- _Exercise goal_: Look through the records below and give the number of lines holding the string "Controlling", nothing more.

Robot episode records:

— Begin —

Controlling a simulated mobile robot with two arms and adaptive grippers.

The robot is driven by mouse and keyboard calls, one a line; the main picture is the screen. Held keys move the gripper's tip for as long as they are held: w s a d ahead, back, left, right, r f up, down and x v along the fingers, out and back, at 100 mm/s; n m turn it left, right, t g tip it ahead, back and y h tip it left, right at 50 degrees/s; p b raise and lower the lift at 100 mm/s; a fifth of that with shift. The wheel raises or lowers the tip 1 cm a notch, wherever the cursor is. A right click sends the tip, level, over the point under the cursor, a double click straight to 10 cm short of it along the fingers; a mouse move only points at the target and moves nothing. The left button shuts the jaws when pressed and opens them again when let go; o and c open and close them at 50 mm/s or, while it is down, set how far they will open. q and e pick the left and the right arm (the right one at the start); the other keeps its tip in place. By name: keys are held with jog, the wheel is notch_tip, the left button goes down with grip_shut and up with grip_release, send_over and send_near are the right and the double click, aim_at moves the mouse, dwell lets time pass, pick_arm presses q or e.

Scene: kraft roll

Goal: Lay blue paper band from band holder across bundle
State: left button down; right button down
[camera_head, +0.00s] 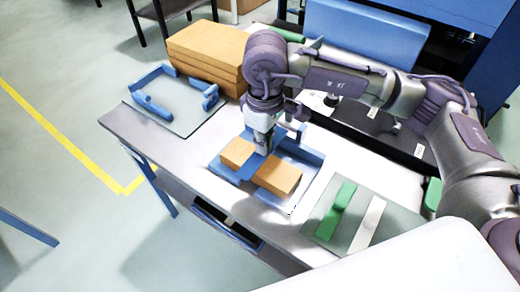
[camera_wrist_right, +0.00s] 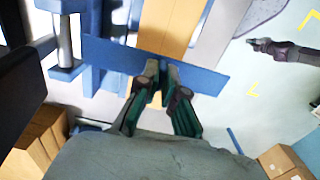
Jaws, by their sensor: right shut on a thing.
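The tan kraft bundle (camera_head: 281,178) lies in a blue-sided fixture (camera_head: 307,155) on the table. My right gripper (camera_head: 263,150) is over its middle, shut on the blue paper band (camera_head: 247,168). In the right wrist view the fingers (camera_wrist_right: 160,82) pinch the near edge of the band (camera_wrist_right: 115,54), which runs crosswise over the bundle (camera_wrist_right: 172,20) and sticks out on both sides. I cannot tell whether the band touches the bundle. A dark arm part, possibly my left gripper (camera_wrist_right: 268,47), shows at the right of the wrist view.
A stack of tan kraft packs (camera_head: 205,55) stands at the back left. A grey board with blue brackets (camera_head: 155,103) is in front of it. A dark tray (camera_head: 385,125) lies behind the fixture. Some bare tabletop shows left of the fixture.

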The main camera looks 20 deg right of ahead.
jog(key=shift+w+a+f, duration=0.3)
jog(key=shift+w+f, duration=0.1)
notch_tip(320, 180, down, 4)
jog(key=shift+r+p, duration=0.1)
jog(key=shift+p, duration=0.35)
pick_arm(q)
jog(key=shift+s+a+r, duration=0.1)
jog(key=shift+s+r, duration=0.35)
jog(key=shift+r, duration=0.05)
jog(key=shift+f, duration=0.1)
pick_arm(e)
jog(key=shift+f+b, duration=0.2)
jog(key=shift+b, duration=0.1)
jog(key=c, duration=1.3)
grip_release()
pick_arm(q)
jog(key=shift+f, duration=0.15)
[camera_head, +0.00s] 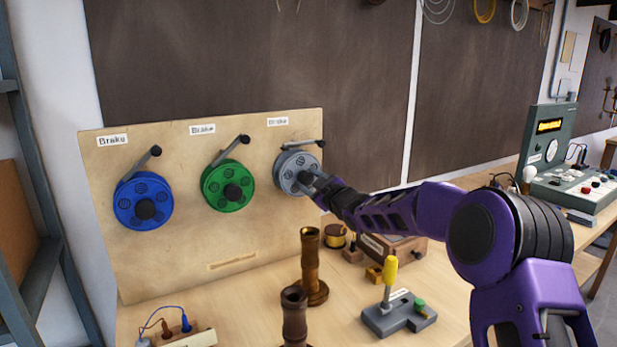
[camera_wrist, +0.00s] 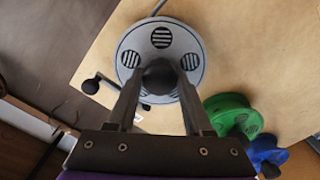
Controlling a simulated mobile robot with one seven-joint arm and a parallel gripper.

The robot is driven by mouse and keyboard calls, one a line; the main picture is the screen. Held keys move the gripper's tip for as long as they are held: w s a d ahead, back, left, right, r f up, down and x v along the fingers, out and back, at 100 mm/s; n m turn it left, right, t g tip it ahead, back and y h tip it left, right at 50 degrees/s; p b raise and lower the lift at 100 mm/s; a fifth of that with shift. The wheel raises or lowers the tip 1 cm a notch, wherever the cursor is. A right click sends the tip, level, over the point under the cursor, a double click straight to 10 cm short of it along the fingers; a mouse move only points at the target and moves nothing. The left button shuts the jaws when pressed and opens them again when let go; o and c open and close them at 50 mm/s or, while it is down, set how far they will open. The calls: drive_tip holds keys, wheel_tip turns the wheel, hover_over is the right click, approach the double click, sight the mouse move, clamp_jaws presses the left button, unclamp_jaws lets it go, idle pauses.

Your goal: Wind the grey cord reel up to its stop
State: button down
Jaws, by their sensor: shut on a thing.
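The grey cord reel (camera_head: 290,164) is on the upright wooden board, rightmost of the three reels there. It fills the upper middle of the wrist view (camera_wrist: 136,46), with slotted round holes around a dark central knob (camera_wrist: 159,76). My gripper (camera_head: 311,182) reaches the reel from the right and is shut on that knob; in the wrist view its two fingers (camera_wrist: 158,88) stand on either side of it. The fingers hide part of the reel's lower side.
A blue reel (camera_head: 128,192) and a green reel (camera_head: 213,176), each with a lever, are on the same board to the left.

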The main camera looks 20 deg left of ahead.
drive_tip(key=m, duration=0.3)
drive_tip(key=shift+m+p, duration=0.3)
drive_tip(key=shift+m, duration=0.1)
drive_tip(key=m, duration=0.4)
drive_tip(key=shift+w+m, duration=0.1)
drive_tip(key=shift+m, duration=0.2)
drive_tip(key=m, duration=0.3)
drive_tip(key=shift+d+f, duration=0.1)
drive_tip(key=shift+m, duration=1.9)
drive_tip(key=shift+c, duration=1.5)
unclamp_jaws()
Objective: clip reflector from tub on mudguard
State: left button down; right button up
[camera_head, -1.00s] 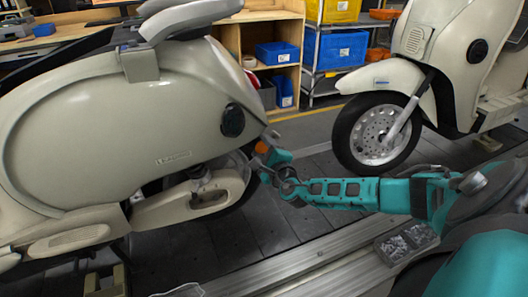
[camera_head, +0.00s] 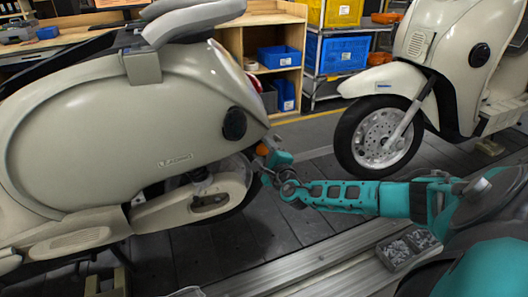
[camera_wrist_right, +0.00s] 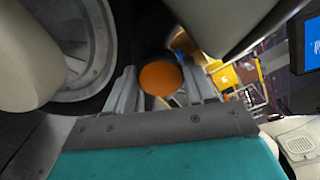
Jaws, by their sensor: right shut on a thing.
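My right gripper (camera_head: 266,160) is at the rear underside of the near cream scooter (camera_head: 110,130), beside its rear wheel. An orange round reflector (camera_head: 261,149) shows at its tips. In the right wrist view the reflector (camera_wrist_right: 160,77) sits between the two grey fingers of my right gripper (camera_wrist_right: 161,92), which are shut on it. A dark part (camera_wrist_right: 152,52), perhaps the mudguard, is right behind the reflector; I cannot tell whether they touch. A grey tub (camera_head: 381,258) with small grey pieces stands by the rail. My left gripper is not in view.
The rear wheel (camera_wrist_right: 92,50) and cream bodywork crowd the right gripper on both sides. A second scooter (camera_head: 383,81) stands behind to the right. Dark conveyor slats (camera_head: 305,225) lie clear between them. Shelves with blue and yellow bins (camera_head: 342,51) stand at the back.

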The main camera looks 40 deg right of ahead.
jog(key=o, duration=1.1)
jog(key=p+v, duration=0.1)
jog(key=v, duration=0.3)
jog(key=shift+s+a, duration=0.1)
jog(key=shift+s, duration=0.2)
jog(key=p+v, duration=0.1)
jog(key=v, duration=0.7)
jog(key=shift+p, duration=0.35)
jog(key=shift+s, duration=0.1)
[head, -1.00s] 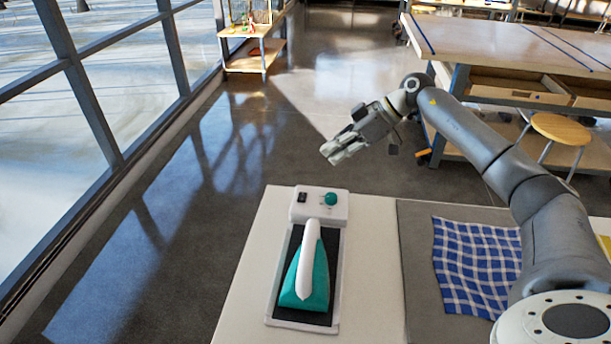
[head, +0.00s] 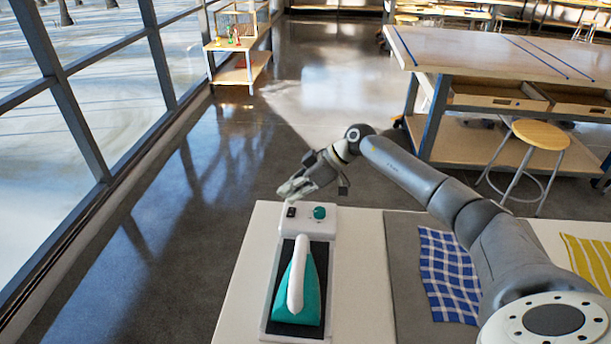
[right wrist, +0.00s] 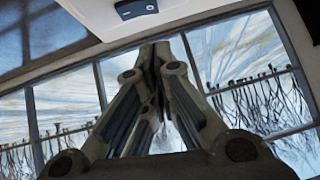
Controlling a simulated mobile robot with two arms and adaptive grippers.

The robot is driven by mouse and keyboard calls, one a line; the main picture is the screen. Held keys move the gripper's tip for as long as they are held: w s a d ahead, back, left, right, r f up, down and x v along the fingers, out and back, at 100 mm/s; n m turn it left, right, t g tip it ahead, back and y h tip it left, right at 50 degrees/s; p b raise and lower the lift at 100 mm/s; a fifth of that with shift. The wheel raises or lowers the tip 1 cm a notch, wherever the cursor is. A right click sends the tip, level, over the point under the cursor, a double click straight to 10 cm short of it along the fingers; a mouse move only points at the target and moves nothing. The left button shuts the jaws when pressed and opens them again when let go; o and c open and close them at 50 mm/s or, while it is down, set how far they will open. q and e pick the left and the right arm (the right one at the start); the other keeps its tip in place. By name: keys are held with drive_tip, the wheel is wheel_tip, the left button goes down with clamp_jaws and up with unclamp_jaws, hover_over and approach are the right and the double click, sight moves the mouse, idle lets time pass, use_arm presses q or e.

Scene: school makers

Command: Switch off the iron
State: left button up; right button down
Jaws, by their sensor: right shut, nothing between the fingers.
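A teal iron with a white handle (head: 297,280) rests on its white and black base (head: 271,295) on the table. The base's control panel (head: 329,216) at the far end carries a black switch (head: 291,212) and a green knob (head: 319,212). The switch also shows at the top of the right wrist view (right wrist: 136,9). My right gripper (head: 287,193) is shut and empty, just beyond the panel's far left corner, close to the switch. I cannot tell whether it touches. My left gripper is not in view.
A blue checked cloth (head: 447,275) lies on a grey mat (head: 405,280) right of the iron, with a yellow striped cloth (head: 590,258) farther right. A workbench (head: 500,55) and a stool (head: 540,134) stand beyond. The floor left of the table is clear.

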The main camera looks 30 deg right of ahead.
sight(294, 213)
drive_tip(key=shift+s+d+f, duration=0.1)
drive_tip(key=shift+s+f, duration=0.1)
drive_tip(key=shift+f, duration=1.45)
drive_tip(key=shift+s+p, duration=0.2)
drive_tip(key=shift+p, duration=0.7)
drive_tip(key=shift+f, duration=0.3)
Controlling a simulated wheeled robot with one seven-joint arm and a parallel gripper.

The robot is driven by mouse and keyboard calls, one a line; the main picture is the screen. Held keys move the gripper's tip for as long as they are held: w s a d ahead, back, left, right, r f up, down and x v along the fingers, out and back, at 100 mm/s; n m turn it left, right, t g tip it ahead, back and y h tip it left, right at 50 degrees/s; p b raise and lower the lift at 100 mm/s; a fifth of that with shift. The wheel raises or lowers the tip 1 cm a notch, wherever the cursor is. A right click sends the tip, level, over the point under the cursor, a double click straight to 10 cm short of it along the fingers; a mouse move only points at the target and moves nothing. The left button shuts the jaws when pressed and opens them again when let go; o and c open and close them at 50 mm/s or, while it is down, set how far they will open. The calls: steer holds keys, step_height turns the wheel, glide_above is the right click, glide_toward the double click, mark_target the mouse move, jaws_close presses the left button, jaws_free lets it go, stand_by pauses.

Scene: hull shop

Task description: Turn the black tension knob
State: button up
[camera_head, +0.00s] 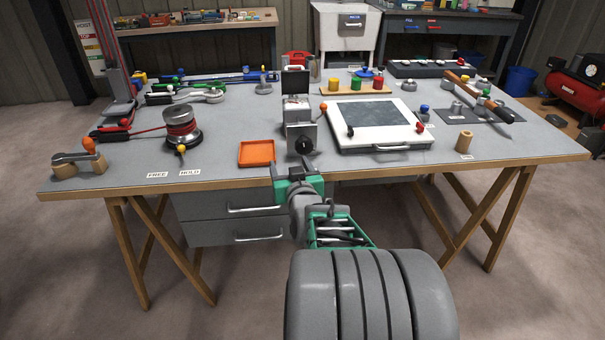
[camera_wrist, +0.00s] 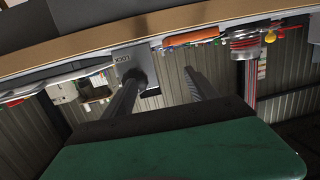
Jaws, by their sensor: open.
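The black tension knob (camera_head: 305,145) is a dark round knob on the front face of a grey upright device (camera_head: 297,112) near the table's front edge. My gripper (camera_head: 290,168) is open and empty, its two fingers apart, just in front of the device. In the head view the knob shows above the fingertips, nearer the right finger. In the wrist view, which is upside down, the fingers of my gripper (camera_wrist: 163,80) point toward the table edge.
An orange tray (camera_head: 257,153) lies left of the device, and a white framed panel (camera_head: 378,143) with a handle lies right. A winch drum with red line (camera_head: 181,128) stands at left. Grey drawers (camera_head: 233,222) hang under the table beside my arm.

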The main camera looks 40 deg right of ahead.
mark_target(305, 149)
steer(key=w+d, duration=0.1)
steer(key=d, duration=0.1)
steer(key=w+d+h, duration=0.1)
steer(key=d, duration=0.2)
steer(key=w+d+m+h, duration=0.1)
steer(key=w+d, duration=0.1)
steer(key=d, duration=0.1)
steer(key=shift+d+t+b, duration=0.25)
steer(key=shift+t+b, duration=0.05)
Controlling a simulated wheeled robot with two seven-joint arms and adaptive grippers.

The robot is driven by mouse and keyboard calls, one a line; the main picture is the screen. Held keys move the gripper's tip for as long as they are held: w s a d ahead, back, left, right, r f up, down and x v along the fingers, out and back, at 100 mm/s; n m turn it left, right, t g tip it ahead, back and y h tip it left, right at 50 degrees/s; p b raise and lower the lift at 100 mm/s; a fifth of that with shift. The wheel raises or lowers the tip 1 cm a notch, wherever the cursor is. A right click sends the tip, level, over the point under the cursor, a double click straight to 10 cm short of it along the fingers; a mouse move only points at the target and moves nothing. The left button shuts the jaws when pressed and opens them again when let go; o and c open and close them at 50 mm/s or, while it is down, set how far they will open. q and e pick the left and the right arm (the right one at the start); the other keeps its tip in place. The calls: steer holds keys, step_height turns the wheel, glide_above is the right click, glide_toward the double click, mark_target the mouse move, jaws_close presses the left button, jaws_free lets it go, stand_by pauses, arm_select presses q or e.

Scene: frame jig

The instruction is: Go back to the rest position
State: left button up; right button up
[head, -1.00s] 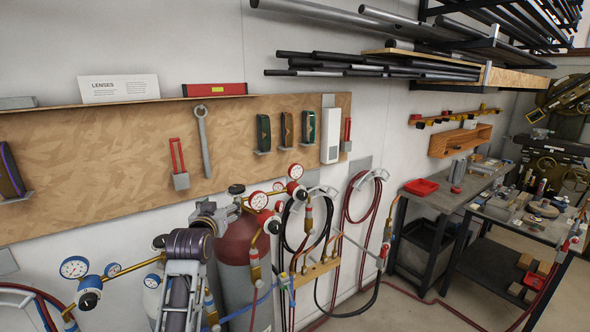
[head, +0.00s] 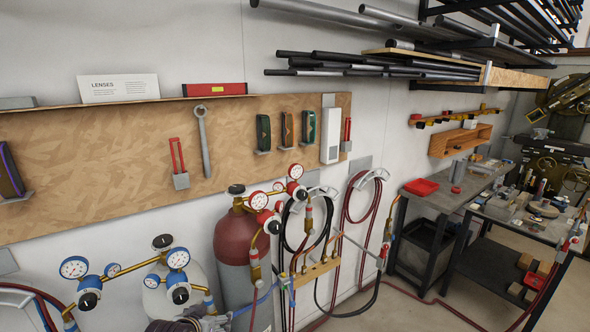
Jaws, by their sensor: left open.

— End —

- _Finished answer_: 5